Far: copies of a chunk are laid out “as far as reasonably possible” from each other. This means that, rather than mirroring two nearby disks, blocks are distributed amongst the array and to different (distant) positions on each disk. This means md can easily distribute sequential reads over the (spinning) devices, making this type of RAID 10 array perform more like a RAID 0 array when reading (when using spinning rust as backing devices). However, more seeking makes this layout slower for writes. For SSDs, this doesn’t matter much.
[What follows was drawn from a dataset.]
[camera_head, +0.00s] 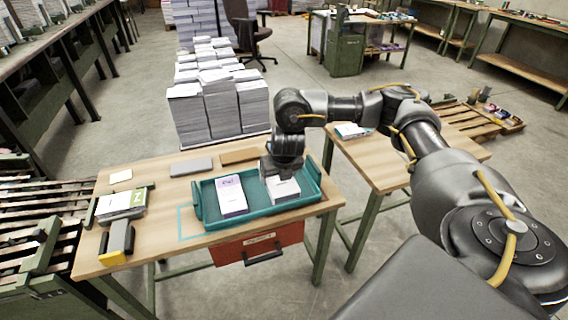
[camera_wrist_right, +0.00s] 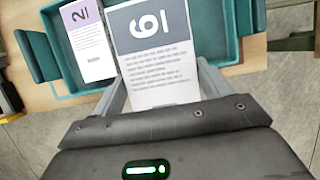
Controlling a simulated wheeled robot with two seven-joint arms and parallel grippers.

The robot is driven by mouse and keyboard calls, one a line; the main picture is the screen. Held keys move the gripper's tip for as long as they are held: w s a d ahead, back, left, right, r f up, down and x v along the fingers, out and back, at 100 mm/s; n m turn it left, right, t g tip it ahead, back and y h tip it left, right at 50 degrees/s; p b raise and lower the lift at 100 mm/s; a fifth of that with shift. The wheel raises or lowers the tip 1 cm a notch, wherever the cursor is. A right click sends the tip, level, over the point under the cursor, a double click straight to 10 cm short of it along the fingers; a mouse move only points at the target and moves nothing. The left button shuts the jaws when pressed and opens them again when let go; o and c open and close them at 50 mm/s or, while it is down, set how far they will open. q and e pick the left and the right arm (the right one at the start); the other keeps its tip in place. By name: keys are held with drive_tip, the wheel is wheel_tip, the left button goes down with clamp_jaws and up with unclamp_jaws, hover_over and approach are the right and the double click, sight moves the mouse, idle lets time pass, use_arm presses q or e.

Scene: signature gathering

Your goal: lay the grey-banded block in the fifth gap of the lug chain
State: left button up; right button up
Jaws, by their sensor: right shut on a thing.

Offset: rather than duplicating chunks, duplicate entire stripes and rotate them by one device so each stripe (and, thus, its contained blocks) is duplicated to a different device. Without getting into too much detail, this stripes consecutive blocks across devices, then “offsets” the stripe’s mirror stripes to distribute them between the drives in the array (both distributing their positions, and ensuring that a block in a stripe and its mirrored block aren’t on the same disk). This helps improve sequential read characteristics on spinning drives, similarly to the “far” layout, but at a lesser write penalty as, when writing, data is distributed rather closer together (as far as the spindles are concerned). Again, for SSDs, this doesn’t matter much.

If you’re using spinning drives and need read performance, you should consider using the offset layout. If you’re using spinning drives and need write performance, you should use the near layout.

If you’re using SSDs, you should just use near. The performance benefits of far and offset aren’t applicable to nonrotational media and might cause stripe lock contention. For example, with the far=2 layout, a write touches two stripe regions, so it needs two write locks, and can impact other IOs on the array. I wasn’t able to see this in benchmarks but didn’t go too crazy attempting to get it to happen.